- _Direction_
Reading the listing below, count the lines that contain the word "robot" and give that count alone.

--- Start Input ---

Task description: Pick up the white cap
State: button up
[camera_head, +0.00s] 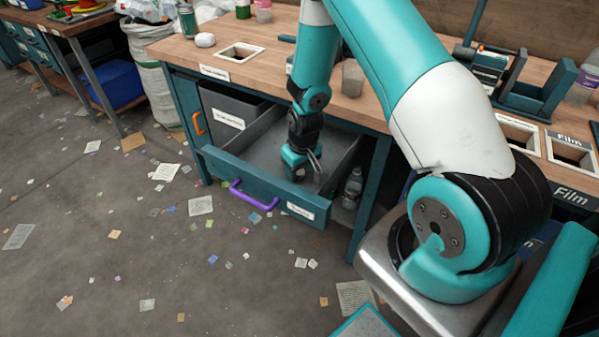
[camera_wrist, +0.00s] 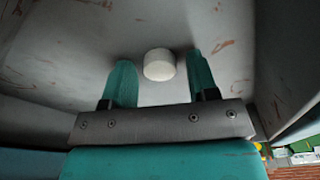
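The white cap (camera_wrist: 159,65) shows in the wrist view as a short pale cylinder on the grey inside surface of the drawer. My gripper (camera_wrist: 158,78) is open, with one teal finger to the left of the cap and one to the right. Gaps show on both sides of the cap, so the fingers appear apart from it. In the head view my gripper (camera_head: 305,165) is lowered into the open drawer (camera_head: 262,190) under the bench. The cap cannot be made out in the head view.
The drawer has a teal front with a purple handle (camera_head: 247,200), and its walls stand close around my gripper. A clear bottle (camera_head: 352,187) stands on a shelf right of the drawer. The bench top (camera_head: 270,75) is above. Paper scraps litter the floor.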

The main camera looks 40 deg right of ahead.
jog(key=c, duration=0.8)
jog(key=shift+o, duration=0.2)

--- End Input ---
--- Start Input ---

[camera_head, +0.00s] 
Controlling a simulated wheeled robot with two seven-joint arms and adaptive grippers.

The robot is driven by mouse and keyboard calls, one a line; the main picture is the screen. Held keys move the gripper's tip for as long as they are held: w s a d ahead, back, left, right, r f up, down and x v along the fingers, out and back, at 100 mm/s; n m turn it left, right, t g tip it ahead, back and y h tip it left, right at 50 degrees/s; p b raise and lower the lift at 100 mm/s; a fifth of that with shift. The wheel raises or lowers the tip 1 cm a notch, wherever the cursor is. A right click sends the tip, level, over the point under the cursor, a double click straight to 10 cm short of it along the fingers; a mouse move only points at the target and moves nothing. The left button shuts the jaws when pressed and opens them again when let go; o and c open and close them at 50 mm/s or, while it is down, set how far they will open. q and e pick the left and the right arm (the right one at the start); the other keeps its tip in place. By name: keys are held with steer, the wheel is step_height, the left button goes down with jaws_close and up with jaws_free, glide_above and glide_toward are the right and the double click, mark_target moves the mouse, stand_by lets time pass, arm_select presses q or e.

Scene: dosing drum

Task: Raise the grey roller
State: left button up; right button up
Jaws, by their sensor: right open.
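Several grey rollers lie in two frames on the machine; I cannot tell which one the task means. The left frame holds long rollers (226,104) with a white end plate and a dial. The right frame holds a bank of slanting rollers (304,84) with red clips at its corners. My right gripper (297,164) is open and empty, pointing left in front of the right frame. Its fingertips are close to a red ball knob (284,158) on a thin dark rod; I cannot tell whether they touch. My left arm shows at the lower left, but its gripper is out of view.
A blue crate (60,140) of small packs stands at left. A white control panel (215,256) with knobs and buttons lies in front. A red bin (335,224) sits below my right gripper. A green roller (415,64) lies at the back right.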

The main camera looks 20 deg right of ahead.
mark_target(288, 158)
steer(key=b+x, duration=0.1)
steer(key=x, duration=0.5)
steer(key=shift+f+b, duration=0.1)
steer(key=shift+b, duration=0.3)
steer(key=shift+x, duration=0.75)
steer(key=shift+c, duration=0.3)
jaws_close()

--- End Input ---

- _Complete answer_
2